### Exercise instructions
Output the material beneath exactly, leaving nothing out.

### Supplied data
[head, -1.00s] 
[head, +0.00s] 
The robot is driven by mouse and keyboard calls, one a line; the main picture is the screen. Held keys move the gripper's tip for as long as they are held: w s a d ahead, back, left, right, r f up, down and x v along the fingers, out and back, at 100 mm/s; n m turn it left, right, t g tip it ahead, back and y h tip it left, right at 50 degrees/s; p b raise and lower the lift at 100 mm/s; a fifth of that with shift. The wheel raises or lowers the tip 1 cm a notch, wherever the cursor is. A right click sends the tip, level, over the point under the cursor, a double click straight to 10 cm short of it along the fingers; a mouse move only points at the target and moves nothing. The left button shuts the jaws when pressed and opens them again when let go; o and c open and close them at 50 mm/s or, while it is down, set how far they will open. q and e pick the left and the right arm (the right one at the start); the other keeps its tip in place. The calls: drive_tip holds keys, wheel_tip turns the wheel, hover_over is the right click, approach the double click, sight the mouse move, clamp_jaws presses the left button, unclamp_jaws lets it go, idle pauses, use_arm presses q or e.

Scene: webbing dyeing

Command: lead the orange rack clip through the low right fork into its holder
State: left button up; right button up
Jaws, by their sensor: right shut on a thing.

### Written answer
[head, -1.00s] 
[head, +0.00s] 
The robot is driven by mouse and keyboard calls, one a line; the main picture is the screen. Held keys move the gripper's tip for as long as they are held: w s a d ahead, back, left, right, r f up, down and x v along the fingers, out and back, at 100 mm/s; n m turn it left, right, t g tip it ahead, back and y h tip it left, right at 50 degrees/s; p b raise and lower the lift at 100 mm/s; a fifth of that with shift. The wheel raises or lowers the tip 1 cm a notch, wherever the cursor is. A right click sends the tip, level, over the point under the cursor, a double click straight to 10 cm short of it along the fingers; a mouse move only points at the target and moves nothing. The left button shuts the jaws when pressed and opens them again when let go; o and c open and close them at 50 mm/s or, while it is down, set how far they will open. q and e pick the left and the right arm (the right one at the start); the other keeps its tip in place. The calls: drive_tip holds keys, wheel_tip turns the wheel, hover_over is the right click, approach the double click, sight the mouse move, clamp_jaws presses the left button, unclamp_jaws lets it go, idle pauses, use_arm presses q or e.

Scene: webbing dyeing

Command: lead the orange rack clip through the low right fork into its holder
State: left button up; right button up
Jaws, by their sensor: right shut on a thing.

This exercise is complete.